Dataset content
>> Start
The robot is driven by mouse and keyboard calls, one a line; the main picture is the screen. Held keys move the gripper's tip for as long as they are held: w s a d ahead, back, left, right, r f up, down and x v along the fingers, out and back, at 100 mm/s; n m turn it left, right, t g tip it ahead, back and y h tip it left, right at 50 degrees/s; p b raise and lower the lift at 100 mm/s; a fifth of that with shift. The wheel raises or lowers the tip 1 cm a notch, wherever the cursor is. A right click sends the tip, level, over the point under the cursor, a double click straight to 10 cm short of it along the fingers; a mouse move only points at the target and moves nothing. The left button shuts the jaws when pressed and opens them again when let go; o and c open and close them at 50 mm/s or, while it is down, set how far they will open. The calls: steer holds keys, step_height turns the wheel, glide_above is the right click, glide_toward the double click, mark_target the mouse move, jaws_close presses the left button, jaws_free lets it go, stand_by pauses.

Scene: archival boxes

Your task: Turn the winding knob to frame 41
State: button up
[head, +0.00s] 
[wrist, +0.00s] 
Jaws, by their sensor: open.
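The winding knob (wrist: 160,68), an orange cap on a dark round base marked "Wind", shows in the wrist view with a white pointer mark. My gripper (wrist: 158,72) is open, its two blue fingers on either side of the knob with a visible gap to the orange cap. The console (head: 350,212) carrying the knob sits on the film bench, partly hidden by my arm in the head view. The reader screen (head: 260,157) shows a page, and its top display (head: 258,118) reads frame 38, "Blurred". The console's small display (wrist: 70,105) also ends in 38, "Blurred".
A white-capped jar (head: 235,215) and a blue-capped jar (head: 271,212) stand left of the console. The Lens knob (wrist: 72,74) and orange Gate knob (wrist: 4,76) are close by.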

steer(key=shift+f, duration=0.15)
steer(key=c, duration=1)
>> End
>> Start
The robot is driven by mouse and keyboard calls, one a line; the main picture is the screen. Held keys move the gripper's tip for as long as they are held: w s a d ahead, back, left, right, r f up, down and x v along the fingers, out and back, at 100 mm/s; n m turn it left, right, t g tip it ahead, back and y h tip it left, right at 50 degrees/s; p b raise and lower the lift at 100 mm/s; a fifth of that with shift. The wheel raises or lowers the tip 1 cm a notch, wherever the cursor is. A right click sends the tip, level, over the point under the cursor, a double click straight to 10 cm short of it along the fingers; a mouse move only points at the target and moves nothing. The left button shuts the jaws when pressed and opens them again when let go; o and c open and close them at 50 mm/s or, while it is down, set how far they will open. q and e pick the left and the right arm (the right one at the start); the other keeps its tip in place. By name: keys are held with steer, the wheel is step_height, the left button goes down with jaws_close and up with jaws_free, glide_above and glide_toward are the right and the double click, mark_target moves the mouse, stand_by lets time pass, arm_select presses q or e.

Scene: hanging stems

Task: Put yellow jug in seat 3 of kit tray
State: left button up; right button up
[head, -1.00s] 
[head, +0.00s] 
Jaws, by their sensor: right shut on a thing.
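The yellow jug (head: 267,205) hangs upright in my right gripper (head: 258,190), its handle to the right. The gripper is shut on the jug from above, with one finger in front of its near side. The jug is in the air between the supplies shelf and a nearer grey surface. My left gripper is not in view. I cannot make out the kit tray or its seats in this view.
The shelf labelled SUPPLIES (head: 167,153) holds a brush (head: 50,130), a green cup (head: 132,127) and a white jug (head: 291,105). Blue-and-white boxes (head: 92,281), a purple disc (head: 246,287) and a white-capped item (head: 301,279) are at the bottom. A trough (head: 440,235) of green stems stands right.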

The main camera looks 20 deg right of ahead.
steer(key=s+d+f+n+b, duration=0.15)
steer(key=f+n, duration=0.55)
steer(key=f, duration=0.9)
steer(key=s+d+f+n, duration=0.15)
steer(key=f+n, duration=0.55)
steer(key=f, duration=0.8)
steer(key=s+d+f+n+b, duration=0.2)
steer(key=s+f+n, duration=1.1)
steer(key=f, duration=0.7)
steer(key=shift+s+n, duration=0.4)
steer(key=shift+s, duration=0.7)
>> End
Task details
Look through the entries and find each line that has the string "State". Copy those lines.

Result
State: button up
State: left button up; right button up

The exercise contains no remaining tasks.